Task brief –
Filter the listing below, copying every line in which the word "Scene" appears.

::: Source data

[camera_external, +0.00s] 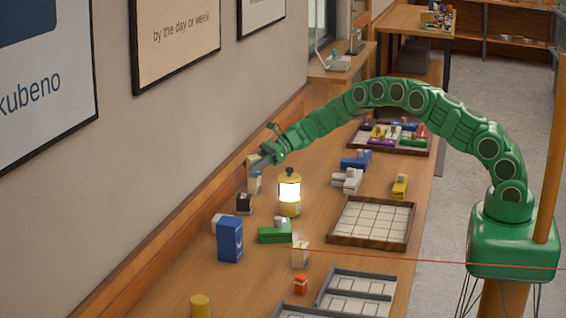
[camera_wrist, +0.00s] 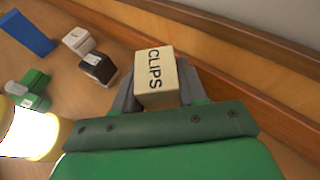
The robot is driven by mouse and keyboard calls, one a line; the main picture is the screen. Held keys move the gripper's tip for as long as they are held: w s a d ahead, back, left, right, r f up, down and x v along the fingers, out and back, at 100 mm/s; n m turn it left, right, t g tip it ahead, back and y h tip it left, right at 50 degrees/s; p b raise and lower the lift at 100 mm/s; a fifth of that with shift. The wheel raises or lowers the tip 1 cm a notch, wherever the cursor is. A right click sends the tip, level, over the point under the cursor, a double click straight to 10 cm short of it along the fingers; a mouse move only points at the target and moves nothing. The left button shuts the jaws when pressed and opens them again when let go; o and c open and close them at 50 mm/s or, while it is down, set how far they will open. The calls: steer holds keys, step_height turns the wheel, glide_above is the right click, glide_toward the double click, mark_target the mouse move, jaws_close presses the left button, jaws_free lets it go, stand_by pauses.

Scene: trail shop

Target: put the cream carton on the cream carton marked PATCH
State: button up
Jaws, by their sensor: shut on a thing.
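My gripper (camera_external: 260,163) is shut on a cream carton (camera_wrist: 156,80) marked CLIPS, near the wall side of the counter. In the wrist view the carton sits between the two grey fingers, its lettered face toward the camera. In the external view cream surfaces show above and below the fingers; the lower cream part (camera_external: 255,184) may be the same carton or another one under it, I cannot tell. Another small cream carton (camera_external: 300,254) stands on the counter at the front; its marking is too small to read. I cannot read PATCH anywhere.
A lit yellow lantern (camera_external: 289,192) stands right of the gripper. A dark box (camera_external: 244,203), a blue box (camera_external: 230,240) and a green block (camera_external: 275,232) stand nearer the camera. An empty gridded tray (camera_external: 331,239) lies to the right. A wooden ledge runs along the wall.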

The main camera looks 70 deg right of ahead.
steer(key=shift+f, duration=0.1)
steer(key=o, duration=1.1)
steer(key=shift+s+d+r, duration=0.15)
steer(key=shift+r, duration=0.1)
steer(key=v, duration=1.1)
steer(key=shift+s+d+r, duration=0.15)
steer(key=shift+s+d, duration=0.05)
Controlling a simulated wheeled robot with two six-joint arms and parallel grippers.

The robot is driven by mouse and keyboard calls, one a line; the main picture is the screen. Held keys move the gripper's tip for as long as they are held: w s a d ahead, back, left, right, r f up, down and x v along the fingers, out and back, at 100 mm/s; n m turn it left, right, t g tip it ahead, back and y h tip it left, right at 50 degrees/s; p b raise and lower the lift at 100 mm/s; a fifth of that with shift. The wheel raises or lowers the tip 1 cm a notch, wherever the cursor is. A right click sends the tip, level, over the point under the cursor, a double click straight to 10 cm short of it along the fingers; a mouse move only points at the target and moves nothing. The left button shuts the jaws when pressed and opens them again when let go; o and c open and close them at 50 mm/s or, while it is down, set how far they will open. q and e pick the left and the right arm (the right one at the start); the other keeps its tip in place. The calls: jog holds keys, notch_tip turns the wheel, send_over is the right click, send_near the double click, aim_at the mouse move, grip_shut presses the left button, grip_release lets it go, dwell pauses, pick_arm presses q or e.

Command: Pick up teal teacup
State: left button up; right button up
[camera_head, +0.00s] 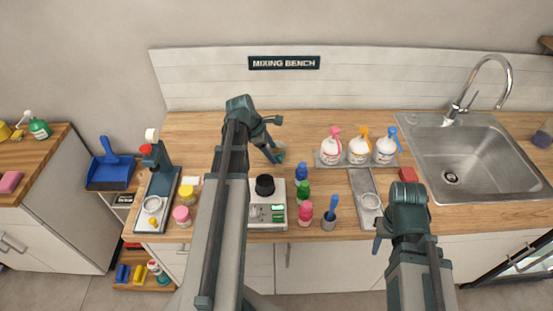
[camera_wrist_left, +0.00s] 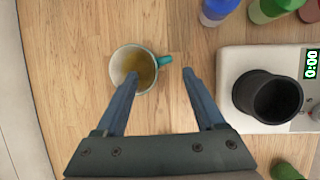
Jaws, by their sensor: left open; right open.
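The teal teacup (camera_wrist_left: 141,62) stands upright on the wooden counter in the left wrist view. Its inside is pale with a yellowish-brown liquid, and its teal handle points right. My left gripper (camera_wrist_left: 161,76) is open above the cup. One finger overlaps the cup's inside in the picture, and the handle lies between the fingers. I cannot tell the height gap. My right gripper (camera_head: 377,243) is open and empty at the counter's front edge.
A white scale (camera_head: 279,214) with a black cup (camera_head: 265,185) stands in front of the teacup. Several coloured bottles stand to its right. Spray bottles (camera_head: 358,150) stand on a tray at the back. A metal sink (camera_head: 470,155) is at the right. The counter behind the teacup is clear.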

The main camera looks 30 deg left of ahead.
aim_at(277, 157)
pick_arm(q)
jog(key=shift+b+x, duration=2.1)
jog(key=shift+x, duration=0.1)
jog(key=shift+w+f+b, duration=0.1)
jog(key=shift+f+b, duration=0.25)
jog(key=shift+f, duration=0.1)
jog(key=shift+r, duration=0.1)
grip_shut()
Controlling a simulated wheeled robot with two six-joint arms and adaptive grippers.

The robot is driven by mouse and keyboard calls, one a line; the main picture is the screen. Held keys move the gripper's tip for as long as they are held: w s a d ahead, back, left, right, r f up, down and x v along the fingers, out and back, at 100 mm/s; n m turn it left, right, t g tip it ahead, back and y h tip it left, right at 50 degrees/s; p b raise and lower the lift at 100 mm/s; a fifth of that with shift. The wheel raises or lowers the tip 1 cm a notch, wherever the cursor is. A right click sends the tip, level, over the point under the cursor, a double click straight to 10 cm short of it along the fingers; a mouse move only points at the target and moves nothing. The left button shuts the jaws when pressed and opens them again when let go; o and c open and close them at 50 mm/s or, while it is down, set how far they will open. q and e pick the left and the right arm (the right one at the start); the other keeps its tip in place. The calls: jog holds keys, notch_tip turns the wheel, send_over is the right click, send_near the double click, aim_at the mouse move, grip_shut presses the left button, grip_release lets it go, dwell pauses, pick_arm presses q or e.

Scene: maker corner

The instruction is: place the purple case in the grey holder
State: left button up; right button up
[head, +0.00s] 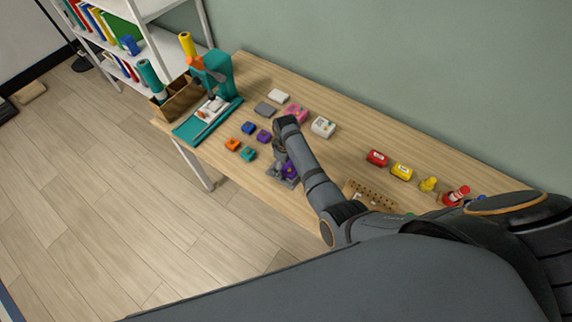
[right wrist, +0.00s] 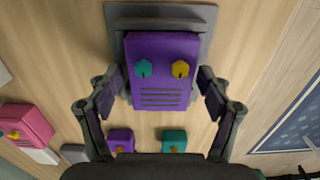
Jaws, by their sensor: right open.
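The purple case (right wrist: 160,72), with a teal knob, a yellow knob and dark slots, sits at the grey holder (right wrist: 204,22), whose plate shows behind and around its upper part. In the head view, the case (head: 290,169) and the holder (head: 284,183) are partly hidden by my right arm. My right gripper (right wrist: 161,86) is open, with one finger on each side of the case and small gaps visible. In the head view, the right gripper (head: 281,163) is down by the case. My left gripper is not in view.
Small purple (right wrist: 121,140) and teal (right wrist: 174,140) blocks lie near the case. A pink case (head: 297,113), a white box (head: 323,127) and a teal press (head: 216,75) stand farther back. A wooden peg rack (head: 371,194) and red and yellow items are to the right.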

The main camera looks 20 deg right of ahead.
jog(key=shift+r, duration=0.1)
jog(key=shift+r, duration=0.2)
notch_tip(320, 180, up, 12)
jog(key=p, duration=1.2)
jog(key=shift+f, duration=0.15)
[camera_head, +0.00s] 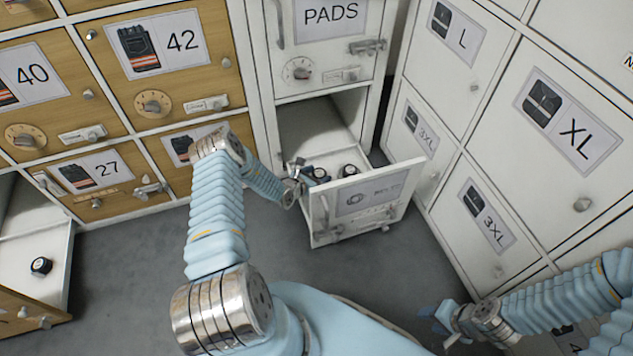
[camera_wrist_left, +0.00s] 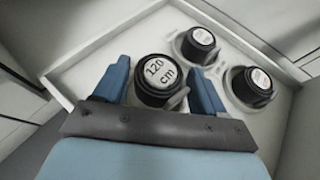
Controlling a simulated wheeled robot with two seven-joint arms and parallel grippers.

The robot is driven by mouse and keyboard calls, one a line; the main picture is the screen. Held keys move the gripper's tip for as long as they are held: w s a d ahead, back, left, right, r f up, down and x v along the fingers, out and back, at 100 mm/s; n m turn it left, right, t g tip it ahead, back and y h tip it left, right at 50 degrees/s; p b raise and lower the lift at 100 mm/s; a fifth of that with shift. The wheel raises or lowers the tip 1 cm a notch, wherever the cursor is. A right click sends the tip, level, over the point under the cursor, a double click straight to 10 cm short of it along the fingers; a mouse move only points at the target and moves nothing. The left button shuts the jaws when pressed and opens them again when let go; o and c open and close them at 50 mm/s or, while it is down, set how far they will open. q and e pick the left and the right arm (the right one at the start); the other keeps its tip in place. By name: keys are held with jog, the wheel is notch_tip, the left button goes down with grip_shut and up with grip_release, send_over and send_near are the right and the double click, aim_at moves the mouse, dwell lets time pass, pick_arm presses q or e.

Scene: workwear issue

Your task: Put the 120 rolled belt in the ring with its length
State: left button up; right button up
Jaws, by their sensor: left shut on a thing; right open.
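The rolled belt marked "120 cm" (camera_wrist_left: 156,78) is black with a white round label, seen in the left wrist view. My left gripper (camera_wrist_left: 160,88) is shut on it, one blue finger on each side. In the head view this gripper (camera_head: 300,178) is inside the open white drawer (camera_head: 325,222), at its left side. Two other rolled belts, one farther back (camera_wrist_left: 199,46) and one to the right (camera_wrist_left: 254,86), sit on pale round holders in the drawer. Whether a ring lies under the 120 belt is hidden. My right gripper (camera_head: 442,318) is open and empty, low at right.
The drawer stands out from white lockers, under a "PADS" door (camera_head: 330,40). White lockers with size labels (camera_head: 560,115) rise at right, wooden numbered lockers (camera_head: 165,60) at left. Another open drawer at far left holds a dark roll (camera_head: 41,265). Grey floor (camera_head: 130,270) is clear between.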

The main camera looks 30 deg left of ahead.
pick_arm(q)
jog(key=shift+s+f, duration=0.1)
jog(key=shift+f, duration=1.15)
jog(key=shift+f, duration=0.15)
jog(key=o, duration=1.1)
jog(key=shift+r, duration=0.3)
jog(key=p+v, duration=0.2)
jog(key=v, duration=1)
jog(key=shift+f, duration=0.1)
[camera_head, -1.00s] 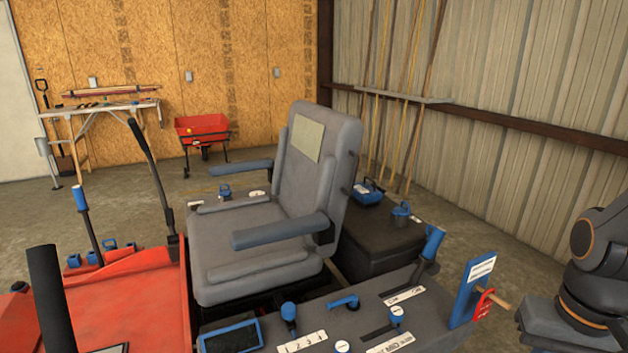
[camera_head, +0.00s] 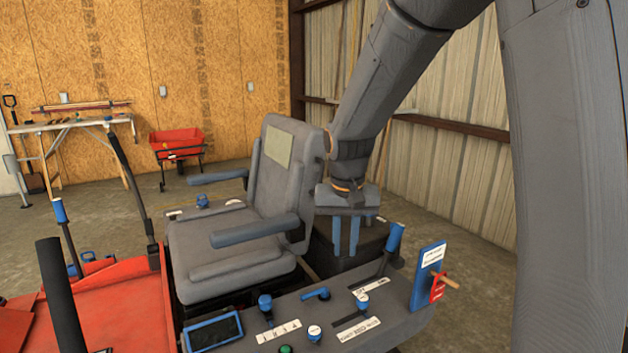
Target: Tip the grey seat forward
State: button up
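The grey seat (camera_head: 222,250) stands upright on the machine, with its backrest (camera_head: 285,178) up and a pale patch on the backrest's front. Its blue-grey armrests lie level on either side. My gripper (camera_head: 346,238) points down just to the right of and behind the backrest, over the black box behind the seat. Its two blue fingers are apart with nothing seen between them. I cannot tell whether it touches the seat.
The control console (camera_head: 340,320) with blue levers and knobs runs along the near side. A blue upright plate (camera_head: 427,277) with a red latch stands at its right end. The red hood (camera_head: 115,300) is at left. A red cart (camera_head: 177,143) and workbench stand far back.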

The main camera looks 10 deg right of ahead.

::::::

The output –
Scene: trail shop
Scene: maker corner
Scene: workwear issue

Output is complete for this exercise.